Herr Wolf, sie sollten sich schämen! Sie sollten ehrlich sein und als FDP-Kreisvorsitzender zurücktreten. Und sie sollten ihr FDP-Parteibuch zurückgeben. Die AfD würde sich bestimmt riesig über ihre Mitgliedschaft freuen!

Dann werden sie vom Steigbügelhalter zum vollwertigen Mitglied der AfD. Ganz ehrlich Herr Wolf: Ihre Politik widert mich zutiefst an! Anders als Ihnen ist mir die Brandmauer zu den Nazis schützenswert. Sie haben sie eingerissen. Schämen sie sich!

PS.: Ich bin Geschichtslehrer. Ich unterrichte in der 9. Klasse das Ende der Weimarer Republik und den Beginn der Nazi-Diktatur. Ich gebe Ihnen gerne mal eine private Geschichtsstunde. Bringen sie Herrn Theurer mit!

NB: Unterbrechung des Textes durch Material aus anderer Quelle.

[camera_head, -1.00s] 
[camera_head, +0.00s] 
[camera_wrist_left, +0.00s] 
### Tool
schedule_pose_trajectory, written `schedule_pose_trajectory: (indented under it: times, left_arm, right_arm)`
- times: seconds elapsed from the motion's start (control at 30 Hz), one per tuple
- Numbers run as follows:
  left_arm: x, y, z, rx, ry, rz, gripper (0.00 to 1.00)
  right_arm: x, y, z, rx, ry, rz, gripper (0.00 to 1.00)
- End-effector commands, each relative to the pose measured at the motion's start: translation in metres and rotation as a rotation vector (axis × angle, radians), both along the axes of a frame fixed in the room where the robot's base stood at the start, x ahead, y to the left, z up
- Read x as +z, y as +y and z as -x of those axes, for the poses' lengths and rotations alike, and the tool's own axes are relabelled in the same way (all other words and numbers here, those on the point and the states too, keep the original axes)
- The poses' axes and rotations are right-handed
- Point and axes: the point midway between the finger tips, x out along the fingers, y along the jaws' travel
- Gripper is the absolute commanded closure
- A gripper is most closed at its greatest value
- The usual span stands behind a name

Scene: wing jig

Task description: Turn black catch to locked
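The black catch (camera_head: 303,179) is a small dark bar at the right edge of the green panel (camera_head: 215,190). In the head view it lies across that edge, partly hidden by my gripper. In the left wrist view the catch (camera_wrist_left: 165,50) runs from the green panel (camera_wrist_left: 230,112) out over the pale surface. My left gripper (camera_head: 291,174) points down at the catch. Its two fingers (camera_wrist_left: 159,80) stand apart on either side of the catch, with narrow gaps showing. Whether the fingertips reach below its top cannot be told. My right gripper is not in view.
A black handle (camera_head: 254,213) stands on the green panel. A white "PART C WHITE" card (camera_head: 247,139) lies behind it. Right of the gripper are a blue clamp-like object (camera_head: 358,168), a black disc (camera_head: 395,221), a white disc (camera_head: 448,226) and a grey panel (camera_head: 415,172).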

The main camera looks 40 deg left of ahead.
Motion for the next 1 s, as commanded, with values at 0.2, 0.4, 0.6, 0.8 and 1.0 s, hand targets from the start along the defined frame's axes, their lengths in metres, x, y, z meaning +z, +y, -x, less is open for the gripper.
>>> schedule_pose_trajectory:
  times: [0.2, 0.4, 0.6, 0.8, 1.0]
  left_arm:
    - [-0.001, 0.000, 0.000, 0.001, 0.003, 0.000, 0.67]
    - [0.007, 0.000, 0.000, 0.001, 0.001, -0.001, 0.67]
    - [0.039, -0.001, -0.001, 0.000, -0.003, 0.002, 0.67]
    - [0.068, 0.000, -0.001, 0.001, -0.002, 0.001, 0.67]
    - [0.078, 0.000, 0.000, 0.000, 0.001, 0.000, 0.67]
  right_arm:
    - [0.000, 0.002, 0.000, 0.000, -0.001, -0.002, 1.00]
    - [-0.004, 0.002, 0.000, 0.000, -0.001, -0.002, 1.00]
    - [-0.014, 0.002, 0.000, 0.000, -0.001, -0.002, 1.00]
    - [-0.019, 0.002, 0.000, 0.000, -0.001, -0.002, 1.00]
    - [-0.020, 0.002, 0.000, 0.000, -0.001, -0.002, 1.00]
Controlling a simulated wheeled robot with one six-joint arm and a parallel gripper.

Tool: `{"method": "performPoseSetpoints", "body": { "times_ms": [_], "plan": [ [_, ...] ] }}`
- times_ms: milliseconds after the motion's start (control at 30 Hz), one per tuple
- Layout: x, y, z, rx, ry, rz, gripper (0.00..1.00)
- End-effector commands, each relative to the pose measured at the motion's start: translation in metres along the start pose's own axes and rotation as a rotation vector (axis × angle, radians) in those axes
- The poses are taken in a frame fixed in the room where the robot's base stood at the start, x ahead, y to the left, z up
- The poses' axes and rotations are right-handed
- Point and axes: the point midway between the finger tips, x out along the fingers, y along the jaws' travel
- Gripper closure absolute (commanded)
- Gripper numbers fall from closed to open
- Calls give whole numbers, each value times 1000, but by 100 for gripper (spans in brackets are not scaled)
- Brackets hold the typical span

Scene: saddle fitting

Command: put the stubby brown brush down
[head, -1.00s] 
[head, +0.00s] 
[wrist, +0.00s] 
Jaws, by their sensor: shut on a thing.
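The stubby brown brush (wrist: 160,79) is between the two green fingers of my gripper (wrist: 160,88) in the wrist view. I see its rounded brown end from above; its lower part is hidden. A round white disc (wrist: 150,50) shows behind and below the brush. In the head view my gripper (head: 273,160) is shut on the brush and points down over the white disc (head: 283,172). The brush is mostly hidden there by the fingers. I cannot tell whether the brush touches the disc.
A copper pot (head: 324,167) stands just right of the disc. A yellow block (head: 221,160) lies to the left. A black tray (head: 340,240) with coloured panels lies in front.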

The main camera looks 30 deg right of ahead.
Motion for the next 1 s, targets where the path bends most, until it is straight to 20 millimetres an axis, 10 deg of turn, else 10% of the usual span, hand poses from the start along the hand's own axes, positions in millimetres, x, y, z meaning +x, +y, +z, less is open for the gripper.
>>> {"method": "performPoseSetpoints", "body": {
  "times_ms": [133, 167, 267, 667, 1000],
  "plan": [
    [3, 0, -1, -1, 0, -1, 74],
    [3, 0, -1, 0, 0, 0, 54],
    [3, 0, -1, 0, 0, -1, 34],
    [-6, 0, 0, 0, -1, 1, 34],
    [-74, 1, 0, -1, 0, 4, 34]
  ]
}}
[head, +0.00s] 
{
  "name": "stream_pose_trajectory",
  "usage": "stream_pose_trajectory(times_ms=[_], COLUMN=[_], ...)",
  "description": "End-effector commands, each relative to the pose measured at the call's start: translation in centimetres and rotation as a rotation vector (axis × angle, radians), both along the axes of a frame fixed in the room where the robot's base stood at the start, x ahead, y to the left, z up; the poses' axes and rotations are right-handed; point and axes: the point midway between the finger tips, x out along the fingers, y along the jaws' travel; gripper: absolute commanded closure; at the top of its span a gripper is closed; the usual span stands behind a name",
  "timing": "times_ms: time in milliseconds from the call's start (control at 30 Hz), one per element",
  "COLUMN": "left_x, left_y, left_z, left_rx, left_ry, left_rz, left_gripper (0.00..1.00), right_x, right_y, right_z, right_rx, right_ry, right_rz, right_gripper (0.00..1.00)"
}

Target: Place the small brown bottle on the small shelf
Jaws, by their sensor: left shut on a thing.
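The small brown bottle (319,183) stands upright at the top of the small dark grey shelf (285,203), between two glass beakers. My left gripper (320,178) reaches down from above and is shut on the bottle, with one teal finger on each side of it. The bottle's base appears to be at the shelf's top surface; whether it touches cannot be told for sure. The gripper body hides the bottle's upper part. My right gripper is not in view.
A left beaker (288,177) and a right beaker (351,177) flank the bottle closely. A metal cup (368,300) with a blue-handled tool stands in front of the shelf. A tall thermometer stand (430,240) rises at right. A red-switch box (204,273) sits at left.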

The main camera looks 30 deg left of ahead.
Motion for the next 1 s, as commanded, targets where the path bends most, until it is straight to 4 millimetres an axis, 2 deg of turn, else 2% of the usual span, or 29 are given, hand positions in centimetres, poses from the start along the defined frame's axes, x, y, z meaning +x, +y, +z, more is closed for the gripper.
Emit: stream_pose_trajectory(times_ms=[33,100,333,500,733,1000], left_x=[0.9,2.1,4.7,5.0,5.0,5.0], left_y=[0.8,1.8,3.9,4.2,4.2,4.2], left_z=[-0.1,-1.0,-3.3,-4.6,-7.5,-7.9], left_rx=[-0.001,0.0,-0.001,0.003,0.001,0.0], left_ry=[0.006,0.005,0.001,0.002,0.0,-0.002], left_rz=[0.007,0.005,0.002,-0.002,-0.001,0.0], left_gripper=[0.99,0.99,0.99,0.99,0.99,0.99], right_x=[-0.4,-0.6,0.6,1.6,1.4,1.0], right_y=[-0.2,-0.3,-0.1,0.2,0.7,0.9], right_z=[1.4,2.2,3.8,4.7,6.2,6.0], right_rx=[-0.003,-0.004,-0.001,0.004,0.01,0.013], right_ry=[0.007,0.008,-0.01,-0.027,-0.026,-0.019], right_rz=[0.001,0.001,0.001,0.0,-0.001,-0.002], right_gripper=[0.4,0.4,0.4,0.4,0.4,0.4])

Jerome Brunelle, Vorsitzender SPD-Ortsverband, Horb

Leserbrief: Abgrenzung gegen Rassisten sieht anders aus

Das TV-Magazin Kontraste berichtet am Donnerstagabend über die Zusammenarbeit von FDP und AfD in mehreren Parlamenten. Am gestrigen Freitag dann der Bericht im Schwarzwälder Boten über den Politischen Aschermittwoch der FDP in Nordstetten. Da fallen Begriffe wie "Diktatur der Empörung", "feindliche Medienlandschaft" und "staatsgläubige Bevölkerung". Das ist AfD-Sprache, derer sich der Kreischef der FDP bedient. Mit solchen Worten versucht sonst die AfD, Stimmung gegen Medien, Politik und die moderne Gesellschaft zu machen.
 

Da wundert es nicht, dass in der Veranstaltung die Kreismitglieder der AfD als "gestandene Männer und Demokraten" bezeichnet werden. Abgrenzung gegen Rechts und gegen Rassisten sieht anders aus!

Auch die mehr oder hilflose verbale Rettungsaktion von Michael Theurer in der abschließenden Diskussion ging völlig daneben. Es wäre falsch, den Abgeordneten Kern und Theurer ihr Engagement für eine offene Gesellschaft abzusprechen, aber so klar deren Position normal ist, so unklar ist die Haltung in der Partei insgesamt. Faschismus wird gefährlich, wenn die Konservativen sind nicht deutlich von ihm abgrenzen, sagt uns die Geschichte.